If you have any additional comments or questions, please contact the Head Psychologist, Dr. Adrienne Leslie-Toogood (204-229-4390, adrienne@cscm.ca) at anytime.

 

FAQs

A Psychologist is someone an athlete can talk to in order to help them sort things out and make sense of their experiences. When speaking with a psychologist, they will work to listen and understand the athletes’ perspective without judging.
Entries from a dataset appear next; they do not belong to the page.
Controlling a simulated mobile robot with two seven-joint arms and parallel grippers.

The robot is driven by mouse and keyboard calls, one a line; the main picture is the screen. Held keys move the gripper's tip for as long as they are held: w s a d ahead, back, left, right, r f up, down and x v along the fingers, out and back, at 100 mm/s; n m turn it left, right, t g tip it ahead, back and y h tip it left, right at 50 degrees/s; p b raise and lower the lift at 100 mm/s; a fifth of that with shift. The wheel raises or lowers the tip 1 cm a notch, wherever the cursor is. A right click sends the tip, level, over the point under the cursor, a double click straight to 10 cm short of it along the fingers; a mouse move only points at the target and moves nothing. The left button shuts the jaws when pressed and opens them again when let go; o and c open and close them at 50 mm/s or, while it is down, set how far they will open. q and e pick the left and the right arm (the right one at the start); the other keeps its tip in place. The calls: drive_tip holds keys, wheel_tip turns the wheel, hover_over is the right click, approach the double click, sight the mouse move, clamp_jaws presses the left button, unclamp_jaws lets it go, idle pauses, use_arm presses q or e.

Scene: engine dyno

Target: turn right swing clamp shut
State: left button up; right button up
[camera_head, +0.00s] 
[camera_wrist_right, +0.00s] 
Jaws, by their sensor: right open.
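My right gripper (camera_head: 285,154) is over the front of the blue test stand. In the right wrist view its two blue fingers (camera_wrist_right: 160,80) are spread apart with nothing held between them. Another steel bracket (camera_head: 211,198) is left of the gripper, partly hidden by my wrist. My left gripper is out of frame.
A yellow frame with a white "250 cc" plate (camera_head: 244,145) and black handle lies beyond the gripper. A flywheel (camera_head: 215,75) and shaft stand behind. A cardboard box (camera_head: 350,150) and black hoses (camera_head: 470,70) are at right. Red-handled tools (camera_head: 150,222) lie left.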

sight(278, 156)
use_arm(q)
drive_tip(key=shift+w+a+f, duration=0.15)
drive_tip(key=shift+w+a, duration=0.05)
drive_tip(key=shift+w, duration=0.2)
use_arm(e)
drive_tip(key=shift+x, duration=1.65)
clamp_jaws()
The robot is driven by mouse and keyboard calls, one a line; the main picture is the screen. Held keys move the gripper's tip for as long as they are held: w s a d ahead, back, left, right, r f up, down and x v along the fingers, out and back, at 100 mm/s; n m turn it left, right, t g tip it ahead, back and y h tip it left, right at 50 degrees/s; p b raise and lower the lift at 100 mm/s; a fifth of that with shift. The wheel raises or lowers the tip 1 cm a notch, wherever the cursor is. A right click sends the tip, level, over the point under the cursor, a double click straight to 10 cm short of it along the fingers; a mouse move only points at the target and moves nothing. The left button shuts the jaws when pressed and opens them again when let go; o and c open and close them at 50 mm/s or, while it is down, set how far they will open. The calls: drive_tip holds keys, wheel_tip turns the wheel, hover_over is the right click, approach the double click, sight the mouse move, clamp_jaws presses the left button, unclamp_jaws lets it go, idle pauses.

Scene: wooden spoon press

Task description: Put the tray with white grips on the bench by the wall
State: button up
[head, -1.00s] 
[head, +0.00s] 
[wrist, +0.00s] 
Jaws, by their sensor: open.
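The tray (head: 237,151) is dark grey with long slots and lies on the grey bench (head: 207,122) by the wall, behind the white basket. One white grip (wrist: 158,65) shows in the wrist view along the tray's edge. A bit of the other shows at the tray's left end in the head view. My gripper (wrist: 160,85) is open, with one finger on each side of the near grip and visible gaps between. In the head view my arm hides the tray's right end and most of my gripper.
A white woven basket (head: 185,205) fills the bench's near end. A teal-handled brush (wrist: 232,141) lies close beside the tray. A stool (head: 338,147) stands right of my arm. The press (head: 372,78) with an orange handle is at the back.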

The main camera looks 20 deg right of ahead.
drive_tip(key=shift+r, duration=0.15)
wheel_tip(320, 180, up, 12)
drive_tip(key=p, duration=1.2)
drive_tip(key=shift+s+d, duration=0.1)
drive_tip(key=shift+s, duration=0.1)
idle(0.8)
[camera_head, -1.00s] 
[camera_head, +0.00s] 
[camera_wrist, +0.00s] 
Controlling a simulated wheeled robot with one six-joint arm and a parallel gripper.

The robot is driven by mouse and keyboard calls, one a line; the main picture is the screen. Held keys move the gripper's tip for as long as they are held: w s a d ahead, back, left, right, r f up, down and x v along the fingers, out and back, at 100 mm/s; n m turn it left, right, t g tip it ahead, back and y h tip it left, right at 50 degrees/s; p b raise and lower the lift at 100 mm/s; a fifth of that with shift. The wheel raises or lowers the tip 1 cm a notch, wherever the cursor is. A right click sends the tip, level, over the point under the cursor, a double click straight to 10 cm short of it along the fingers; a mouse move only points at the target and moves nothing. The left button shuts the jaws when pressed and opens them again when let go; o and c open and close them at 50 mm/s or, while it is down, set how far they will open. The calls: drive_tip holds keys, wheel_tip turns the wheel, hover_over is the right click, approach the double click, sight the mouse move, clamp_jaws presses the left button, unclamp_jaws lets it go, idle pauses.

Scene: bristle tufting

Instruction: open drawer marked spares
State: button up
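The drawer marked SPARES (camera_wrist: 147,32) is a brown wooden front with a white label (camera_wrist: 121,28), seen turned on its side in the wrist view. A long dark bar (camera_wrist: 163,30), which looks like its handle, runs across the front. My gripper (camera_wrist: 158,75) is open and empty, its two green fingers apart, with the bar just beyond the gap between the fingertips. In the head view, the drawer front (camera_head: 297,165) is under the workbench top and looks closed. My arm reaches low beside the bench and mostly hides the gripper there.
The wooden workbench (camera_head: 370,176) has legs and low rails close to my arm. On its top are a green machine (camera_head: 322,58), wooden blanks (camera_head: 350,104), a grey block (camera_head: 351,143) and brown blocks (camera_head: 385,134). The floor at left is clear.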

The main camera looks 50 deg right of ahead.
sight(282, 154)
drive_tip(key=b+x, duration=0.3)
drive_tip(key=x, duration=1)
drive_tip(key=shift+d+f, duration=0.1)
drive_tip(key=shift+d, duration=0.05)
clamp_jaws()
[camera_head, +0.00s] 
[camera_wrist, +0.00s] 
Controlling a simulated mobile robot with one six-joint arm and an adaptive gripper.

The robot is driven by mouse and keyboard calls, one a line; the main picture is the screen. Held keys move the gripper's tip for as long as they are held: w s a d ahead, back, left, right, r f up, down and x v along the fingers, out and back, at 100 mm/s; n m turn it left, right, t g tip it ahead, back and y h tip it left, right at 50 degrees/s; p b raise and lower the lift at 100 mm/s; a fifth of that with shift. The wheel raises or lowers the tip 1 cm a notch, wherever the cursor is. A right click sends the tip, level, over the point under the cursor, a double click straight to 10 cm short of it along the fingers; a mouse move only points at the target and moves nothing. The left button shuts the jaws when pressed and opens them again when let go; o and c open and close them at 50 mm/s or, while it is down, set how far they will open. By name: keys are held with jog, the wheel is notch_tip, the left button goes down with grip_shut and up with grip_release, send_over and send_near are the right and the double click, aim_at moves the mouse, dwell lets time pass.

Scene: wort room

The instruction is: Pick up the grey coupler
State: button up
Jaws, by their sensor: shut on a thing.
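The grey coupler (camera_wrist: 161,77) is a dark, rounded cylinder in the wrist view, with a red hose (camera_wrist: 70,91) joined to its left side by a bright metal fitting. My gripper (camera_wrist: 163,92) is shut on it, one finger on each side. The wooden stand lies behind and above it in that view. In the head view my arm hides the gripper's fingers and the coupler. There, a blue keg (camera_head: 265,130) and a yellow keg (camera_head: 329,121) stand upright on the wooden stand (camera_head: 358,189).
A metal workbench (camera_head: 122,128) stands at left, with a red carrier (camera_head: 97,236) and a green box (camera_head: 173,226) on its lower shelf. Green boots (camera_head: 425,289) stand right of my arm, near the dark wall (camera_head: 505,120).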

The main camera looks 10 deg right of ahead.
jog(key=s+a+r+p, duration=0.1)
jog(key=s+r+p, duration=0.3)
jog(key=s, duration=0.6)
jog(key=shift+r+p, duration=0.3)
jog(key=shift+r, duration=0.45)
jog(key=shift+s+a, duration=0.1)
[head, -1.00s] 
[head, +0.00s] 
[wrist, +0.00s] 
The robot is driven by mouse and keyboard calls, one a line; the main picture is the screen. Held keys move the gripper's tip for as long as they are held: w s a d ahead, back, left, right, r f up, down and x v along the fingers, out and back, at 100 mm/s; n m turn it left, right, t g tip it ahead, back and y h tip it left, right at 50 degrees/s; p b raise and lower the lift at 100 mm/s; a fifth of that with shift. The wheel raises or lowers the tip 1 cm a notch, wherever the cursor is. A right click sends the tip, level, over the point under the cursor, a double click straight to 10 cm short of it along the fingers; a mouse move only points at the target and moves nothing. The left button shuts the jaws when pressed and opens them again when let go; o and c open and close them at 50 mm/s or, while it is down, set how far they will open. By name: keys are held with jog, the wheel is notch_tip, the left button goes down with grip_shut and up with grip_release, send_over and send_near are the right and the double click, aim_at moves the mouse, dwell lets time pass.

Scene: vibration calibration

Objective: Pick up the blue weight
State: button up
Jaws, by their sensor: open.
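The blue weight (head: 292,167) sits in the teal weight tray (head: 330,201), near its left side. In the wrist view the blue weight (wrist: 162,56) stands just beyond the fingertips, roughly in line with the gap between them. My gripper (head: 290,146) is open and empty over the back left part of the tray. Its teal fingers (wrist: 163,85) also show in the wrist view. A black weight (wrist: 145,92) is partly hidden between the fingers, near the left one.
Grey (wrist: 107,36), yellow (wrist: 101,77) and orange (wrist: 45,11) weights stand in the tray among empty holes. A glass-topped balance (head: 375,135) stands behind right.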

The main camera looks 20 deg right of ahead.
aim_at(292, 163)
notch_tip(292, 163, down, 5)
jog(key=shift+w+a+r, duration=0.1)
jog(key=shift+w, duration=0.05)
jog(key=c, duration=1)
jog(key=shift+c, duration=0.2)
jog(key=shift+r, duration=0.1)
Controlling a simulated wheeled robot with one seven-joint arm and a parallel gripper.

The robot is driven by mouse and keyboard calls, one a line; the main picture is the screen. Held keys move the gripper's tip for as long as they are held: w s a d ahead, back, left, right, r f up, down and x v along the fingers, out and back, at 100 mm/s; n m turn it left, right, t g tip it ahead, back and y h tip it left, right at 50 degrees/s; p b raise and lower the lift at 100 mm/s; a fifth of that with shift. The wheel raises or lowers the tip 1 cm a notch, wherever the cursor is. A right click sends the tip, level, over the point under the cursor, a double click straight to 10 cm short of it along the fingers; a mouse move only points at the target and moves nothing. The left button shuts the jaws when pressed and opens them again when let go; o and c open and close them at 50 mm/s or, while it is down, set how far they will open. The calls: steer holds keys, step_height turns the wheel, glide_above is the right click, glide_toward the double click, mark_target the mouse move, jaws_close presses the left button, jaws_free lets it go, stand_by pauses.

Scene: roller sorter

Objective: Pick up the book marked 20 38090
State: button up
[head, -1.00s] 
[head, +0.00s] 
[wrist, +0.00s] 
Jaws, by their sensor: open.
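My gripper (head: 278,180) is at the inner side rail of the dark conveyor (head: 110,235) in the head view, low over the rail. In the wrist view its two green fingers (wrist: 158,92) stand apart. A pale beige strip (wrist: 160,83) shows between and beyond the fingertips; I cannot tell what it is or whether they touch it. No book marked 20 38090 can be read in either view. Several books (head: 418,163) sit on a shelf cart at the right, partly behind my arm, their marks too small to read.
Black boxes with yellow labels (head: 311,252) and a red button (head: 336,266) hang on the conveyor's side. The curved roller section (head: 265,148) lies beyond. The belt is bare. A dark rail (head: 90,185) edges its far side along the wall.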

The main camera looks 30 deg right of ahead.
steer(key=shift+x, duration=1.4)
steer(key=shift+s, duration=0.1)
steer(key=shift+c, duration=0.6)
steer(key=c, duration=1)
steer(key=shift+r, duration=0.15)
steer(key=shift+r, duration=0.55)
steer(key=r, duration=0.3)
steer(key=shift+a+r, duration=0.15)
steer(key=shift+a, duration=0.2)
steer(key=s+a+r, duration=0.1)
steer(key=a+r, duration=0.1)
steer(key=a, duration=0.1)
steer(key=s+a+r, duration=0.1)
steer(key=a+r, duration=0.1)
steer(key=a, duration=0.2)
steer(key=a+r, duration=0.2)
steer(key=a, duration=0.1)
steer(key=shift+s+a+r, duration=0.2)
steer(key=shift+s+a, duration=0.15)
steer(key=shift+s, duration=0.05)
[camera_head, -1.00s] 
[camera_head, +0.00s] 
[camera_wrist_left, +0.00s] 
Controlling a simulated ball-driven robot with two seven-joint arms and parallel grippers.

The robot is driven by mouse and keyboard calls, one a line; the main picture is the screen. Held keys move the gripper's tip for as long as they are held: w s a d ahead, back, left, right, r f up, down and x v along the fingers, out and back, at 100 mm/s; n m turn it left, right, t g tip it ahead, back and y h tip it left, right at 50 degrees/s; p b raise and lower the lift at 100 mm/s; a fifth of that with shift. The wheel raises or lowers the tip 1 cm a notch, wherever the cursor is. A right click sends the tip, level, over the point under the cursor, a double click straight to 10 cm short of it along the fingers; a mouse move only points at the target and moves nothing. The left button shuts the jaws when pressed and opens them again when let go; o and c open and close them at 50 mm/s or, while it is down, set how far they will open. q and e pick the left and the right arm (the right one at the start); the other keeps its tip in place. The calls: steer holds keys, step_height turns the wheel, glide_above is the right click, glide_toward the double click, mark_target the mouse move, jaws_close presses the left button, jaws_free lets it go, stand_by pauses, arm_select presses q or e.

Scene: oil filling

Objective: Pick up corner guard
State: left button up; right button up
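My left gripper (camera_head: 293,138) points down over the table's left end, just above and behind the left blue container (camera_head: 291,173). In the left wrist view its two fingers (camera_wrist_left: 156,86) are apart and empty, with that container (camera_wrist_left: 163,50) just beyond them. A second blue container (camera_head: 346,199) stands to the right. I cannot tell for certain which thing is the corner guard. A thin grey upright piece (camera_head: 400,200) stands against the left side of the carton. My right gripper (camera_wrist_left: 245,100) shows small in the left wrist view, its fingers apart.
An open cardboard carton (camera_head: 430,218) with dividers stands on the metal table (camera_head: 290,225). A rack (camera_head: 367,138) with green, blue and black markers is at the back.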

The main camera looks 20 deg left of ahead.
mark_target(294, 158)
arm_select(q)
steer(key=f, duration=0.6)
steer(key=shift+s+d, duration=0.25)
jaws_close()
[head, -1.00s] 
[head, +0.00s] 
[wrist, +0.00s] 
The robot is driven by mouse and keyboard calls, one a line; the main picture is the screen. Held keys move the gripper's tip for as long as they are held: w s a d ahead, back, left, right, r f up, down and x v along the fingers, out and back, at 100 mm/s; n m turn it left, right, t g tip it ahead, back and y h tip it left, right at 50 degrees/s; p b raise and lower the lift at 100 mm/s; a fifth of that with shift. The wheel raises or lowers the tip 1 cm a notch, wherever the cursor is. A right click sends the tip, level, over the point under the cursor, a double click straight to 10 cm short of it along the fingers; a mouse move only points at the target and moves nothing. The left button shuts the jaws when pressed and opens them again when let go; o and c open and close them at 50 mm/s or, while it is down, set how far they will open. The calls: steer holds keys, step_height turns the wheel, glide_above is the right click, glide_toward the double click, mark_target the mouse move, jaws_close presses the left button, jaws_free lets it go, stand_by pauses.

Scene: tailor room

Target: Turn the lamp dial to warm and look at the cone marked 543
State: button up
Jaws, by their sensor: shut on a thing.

Psychologists can be helpful in several ways including:
1) helping keep athletes’ mentally well as they embark on their high performance journey. We all know that high performance sport is tough some days. A psychologist can help the athlete learn from their experiences and work through the emotions they feel so that rather than getting stuck, they become better, and
2) in order to be their best, everything needs to be working and aligned. Sometimes that can mean having a conversation with someone to help get the athlete back on track or re-set as being in the wrong place can have a negative impact on their performance, and
3) life happens. Sometimes things happen outside of sport that can get in the way. A psychologist can help an athlete work through that and put it away, so they can keep their focus on the task at hand, and
4) psychologists can help the athlete keep sport in perspective. Being at a multi-sport games can be overwhelming. It can definitely be helpful to talk to someone to help them keep sport in perspective, and
5) psychologists can help athletes’ with specific mental skills such as imagery and calming which can assist them in performing on demand.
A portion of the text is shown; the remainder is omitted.